What is it differentiates the banker from the pawn-broker? Both make loans. Both require security. But where the pawn-broker must have tangible, material property that he can resell before he will lend a cent, the really great banker bases his loans on something bigger than any security that may be offered him—his faith in the borrower.

America was built on faith. Those great railroad builders who spanned the continent knew when they did it that there was not enough business immediately available to make their investment profitable for a long time to come. But they had faith—a faith that was the making of our country.

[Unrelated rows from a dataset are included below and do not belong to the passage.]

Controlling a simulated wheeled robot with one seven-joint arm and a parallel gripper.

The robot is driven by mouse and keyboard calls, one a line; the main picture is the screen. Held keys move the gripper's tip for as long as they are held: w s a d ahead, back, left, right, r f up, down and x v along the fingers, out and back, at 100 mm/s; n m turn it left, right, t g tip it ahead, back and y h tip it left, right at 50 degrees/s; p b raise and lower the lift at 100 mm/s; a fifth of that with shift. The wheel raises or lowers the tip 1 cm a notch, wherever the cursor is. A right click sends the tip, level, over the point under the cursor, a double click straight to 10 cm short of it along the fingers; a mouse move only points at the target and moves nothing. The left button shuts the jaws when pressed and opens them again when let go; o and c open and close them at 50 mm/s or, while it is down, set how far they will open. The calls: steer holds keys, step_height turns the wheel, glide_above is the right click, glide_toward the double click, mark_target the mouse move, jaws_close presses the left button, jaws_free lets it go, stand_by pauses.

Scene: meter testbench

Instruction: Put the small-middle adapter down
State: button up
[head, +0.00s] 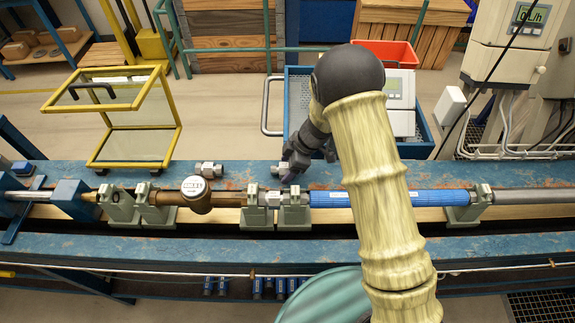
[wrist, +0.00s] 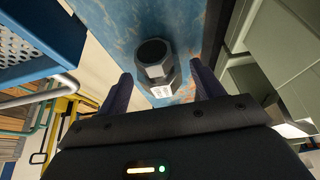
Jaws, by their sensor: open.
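A small grey metal adapter (head: 281,170), which I take to be the small-middle adapter, rests on the blue bench top (head: 340,172) behind the pipe line. My gripper (head: 291,174) is at the adapter, low over the bench, and partly hides it. In the wrist view my gripper (wrist: 160,74) is open, its two dark fingers spread to either side of the adapter (wrist: 155,62). A gap shows between the adapter and each finger. The adapter's dark round opening and a small white label are visible.
Another adapter (head: 208,170) stands on the bench to the left. The pipe line with a brown meter (head: 196,193), grey clamps (head: 257,212) and a blue pipe (head: 330,199) runs in front. A yellow frame (head: 131,162) and a blue bin (head: 420,147) stand behind.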

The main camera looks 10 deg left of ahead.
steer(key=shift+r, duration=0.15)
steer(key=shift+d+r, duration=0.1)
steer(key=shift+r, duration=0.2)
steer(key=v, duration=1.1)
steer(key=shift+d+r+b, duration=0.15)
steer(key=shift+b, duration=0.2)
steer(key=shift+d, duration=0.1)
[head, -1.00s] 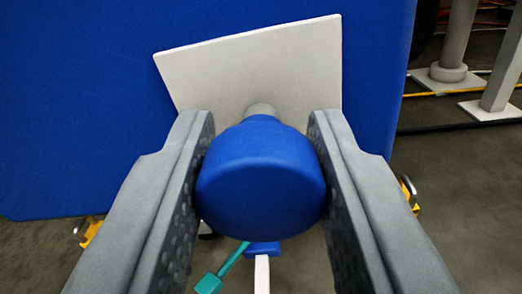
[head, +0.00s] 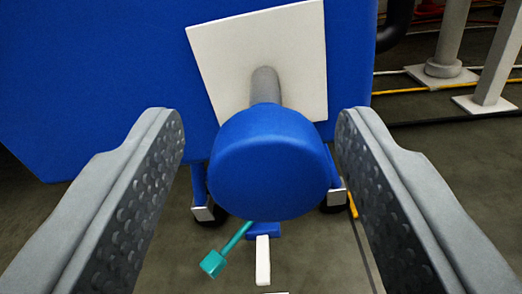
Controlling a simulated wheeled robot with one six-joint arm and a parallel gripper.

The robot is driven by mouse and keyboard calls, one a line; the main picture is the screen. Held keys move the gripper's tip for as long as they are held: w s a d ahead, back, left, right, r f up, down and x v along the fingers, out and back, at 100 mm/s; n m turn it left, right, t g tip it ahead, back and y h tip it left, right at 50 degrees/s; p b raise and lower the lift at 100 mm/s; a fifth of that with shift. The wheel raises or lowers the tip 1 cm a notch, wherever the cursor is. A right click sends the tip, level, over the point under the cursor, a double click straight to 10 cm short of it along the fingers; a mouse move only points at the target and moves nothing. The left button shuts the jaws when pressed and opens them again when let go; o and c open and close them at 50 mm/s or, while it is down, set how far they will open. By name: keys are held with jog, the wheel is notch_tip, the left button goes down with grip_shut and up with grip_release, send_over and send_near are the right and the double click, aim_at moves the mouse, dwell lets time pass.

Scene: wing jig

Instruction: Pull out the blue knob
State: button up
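The blue knob (head: 268,165) is a round blue head on a grey shaft (head: 266,86). The shaft comes out of a white plate (head: 224,62) on a blue panel (head: 110,85). A length of bare shaft shows between the plate and the knob. My gripper (head: 262,128) is open, with one finger on each side of the knob. A clear gap shows at the left finger and a narrower one at the right. The knob hides the lower edge of the plate.
Below the knob are a teal handle-like piece (head: 213,263), a white bar (head: 263,262) and casters (head: 203,214). Grey posts (head: 448,55) stand on the floor at the upper right, by a yellow cable (head: 400,87).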

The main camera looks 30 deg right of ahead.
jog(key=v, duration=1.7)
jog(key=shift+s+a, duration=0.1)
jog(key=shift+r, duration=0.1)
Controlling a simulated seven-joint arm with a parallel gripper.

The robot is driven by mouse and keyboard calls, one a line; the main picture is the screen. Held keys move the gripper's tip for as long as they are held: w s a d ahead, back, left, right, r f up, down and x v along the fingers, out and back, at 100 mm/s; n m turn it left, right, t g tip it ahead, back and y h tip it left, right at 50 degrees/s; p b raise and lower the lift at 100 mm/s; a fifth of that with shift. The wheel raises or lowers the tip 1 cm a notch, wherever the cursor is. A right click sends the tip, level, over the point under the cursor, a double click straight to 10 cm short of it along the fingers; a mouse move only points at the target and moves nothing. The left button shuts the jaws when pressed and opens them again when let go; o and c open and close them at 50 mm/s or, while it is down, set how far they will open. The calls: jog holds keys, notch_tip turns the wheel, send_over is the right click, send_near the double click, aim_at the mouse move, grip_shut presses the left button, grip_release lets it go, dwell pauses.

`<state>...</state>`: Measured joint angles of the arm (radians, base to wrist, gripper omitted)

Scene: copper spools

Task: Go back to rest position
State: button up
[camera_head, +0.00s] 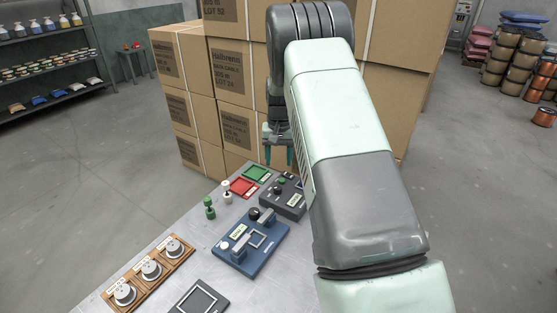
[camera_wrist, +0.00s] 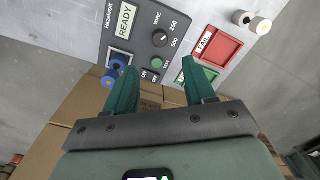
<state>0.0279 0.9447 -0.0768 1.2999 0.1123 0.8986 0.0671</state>
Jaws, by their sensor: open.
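My gripper (camera_wrist: 162,78) is open, its two green fingers apart with nothing between them. It also shows in the head view (camera_head: 279,157), in front of the boxes and above the table's far end. In the wrist view a dark tester (camera_wrist: 150,40) with a READY display lies beyond the fingers. A small blue spool (camera_wrist: 114,66) is at the tester's edge, beside the left finger; I cannot tell whether they touch. The red FAIL tray (camera_wrist: 217,47) and the green tray (camera_wrist: 199,76) are right of the tester; the right finger partly covers the green one.
On the table (camera_head: 166,284) are a blue device (camera_head: 250,243), a green spool (camera_head: 209,208), a white spool (camera_head: 226,191) and wooden holders with reels (camera_head: 151,270). Stacked cartons (camera_head: 237,130) stand close behind the gripper. Open floor (camera_head: 80,190) lies to the left.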

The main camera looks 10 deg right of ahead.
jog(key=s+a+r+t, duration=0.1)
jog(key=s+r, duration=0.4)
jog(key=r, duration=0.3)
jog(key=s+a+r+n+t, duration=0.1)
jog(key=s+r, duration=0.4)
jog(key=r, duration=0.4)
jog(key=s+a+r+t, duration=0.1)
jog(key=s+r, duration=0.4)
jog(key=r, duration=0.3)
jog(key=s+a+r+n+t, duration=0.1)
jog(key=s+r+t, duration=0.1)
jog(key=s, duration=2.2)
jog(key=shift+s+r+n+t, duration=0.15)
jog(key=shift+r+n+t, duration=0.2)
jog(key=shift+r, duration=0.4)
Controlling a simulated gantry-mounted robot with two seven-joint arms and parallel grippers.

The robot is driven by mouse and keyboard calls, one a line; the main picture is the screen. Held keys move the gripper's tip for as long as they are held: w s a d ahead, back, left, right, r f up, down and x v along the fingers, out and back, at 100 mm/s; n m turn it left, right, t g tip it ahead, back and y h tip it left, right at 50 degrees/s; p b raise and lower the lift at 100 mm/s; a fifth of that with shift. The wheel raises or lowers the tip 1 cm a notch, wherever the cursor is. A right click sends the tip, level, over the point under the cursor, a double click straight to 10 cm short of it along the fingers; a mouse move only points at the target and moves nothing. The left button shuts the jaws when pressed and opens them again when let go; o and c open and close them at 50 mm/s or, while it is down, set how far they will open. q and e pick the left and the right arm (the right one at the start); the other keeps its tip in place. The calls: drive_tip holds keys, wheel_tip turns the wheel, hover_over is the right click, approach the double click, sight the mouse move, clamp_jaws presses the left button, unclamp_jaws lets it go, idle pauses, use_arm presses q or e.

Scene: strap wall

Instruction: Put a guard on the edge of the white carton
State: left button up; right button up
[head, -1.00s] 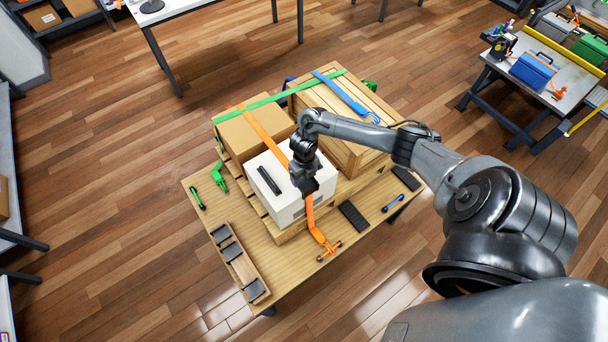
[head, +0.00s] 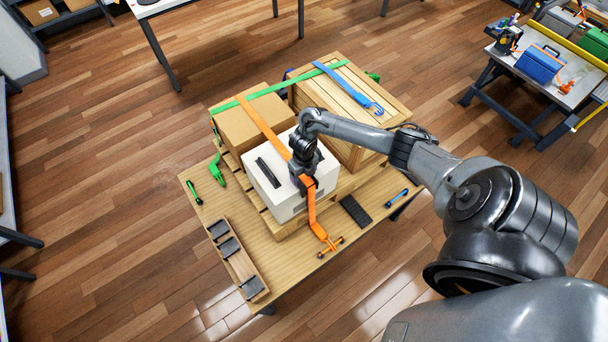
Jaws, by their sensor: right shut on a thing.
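The white carton (head: 262,187) stands on a pallet with a dark bar-like piece (head: 269,172) on its top. An orange strap (head: 262,121) runs over the brown box and the carton, then down the carton's near side to an orange hook end (head: 329,245). My right gripper (head: 307,184) is at the carton's near top edge, where the strap crosses. It is shut on what looks like a dark guard, mostly hidden by the fingers. A wooden rack (head: 242,264) holds dark guards (head: 228,249), with a gap between two of them. My left gripper is not in view.
A brown box (head: 248,122) and a wooden crate (head: 345,125) with a blue strap (head: 356,88) stand behind the carton. A black pad (head: 355,210), a blue tool (head: 397,198) and a green tool (head: 193,191) lie on the table. My right arm crosses above the right side.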

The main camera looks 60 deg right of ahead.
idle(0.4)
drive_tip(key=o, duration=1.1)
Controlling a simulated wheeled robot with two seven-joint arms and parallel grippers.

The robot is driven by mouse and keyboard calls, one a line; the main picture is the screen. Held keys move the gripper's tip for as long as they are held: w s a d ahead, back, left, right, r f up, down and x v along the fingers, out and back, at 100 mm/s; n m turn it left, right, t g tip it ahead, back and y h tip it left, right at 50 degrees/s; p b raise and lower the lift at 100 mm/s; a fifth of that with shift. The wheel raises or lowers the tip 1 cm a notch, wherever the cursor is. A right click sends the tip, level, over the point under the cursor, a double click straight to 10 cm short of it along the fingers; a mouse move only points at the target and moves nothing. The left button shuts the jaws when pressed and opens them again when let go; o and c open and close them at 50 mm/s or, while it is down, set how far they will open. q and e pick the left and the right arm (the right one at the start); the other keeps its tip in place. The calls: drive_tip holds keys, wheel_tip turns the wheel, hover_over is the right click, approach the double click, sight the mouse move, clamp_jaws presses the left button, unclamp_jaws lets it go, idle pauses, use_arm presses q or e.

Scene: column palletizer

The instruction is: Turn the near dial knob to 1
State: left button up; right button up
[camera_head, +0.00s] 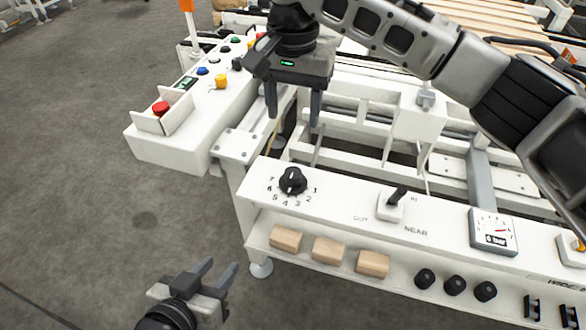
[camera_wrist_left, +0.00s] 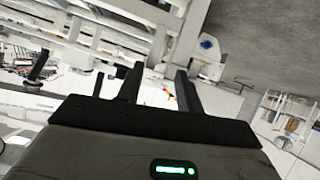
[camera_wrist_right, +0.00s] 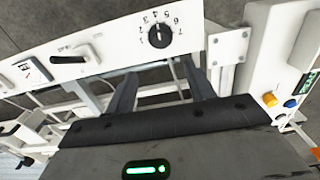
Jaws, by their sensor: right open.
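The near dial knob (camera_head: 292,181) is black and round, on the white front panel, with the numbers 1 to 7 printed around it. It also shows in the right wrist view (camera_wrist_right: 160,37); I cannot read for certain which number its pointer marks. My right gripper (camera_head: 294,118) is open and empty, fingers down, above and behind the knob and apart from it. My left gripper (camera_head: 222,268) is open and empty, low at the left, off the front of the panel.
A black selector switch (camera_head: 397,195) and a pressure gauge (camera_head: 493,232) sit to the right of the dial. Wooden blocks (camera_head: 328,250) and black knobs (camera_head: 455,285) are on the lower ledge. A button console (camera_head: 178,141) with a red button stands at the left. The floor at the left is clear.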

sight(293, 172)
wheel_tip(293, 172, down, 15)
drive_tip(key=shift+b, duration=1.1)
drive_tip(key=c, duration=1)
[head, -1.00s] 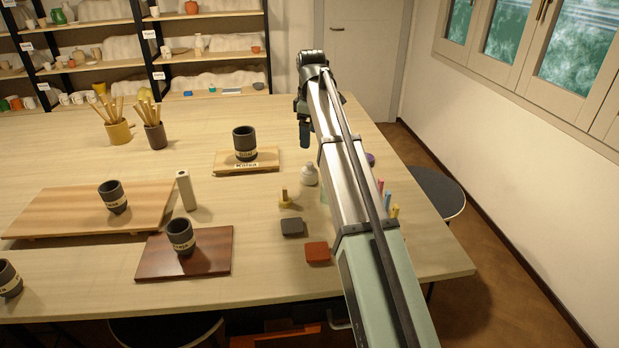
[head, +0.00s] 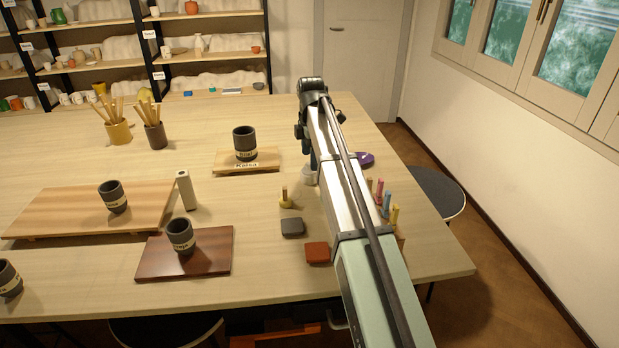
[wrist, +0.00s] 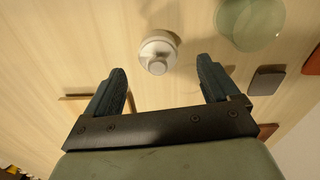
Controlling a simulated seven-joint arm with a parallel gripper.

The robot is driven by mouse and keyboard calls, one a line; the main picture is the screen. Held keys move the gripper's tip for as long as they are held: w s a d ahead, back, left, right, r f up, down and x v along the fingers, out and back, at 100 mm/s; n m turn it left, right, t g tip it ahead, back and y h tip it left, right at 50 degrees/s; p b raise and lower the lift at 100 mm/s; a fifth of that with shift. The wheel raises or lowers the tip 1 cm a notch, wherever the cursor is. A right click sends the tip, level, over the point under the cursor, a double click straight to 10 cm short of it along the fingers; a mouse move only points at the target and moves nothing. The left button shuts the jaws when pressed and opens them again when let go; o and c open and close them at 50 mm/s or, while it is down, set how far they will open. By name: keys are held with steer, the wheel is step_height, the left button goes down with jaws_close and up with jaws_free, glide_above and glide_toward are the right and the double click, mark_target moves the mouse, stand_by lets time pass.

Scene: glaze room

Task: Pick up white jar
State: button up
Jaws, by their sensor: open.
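The white jar (wrist: 158,55) has a round knob on top and stands on the table. In the wrist view it is just beyond my gripper (wrist: 161,72), roughly in line with the gap between the two spread fingers. The gripper is open, with nothing between the fingers. In the head view the jar (head: 309,178) is partly hidden by my arm, and the gripper's fingers are mostly hidden there too.
A translucent green round piece (wrist: 250,20) and a dark grey block (wrist: 266,80) are right of the jar. A yellow stamp (head: 285,200), red block (head: 317,252) and purple dish (head: 365,159) are nearby. A board (head: 268,168) with a dark cup (head: 245,143) is behind left.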

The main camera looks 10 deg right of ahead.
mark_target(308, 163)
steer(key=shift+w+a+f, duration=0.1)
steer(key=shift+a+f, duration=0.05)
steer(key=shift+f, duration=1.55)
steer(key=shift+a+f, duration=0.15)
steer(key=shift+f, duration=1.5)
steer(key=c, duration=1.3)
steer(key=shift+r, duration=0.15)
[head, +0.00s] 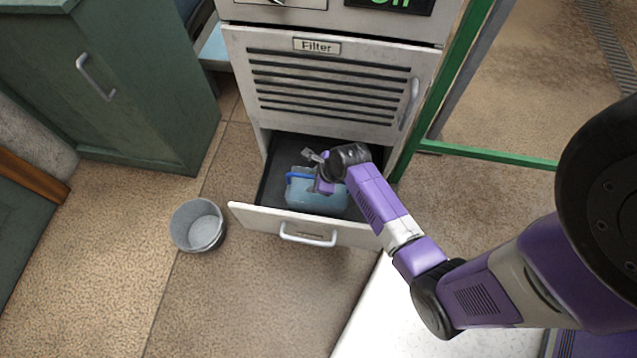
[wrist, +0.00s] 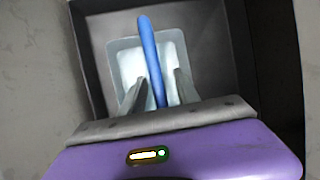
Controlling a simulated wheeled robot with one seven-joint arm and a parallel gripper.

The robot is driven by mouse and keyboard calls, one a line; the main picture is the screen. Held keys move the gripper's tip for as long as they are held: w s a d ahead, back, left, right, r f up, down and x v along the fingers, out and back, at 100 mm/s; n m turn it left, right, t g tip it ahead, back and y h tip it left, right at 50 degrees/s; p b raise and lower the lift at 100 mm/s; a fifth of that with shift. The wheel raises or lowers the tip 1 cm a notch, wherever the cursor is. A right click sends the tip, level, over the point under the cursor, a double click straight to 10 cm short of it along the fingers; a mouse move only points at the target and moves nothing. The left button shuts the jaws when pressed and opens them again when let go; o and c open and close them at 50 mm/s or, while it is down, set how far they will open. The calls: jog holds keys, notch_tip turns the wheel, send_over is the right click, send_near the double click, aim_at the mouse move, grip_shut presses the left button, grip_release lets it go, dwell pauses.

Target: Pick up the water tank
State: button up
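The water tank (head: 318,197) is a translucent light-blue box with a blue handle. It sits in the open bottom drawer (head: 310,228) of the machine. My gripper (head: 314,168) is over the drawer, at the tank's handle. In the wrist view the blue handle (wrist: 149,50) runs between the two fingers of my gripper (wrist: 161,78), with the pale tank (wrist: 122,50) below. The fingers are apart, with a gap visible beside the handle, so my gripper looks open around it. Part of the tank is hidden behind my gripper and arm.
A grey bucket (head: 198,226) stands on the floor left of the drawer. The vented Filter panel (head: 325,85) is shut above the drawer. A green cabinet (head: 120,90) stands at left, and a green frame (head: 440,85) rises at right. The floor in front left is clear.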

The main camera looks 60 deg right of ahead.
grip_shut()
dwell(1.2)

That same faith is evident on every hand today. Men erect vast factories —in the faith that the public will find need for and buy their products. They build offices, apartments, homes—in the faith that their cities will grow up to the need of them. They put up public utilities capable of serving twice the number of people in their territories—in the faith that the demand will not only grow with the population, but the availability of the supply will help to create new demands.

Faith builds cities and businesses and men. In fact, everything of good, everything constructive in this old world of ours is based on faith. So if you have it not, grow it—as the most important thing you can do. And if you have it, tend it, water it, cultivate it—for it is the most important thing in life.

“I give waters in the wilderness, and rivers in the desert, to give drink to my people, my chosen.”—Isaiah 43 :20.

“If they obey and serve Him, they shall spend their days in prosperity, their years in pleasures.”—Job 36:11.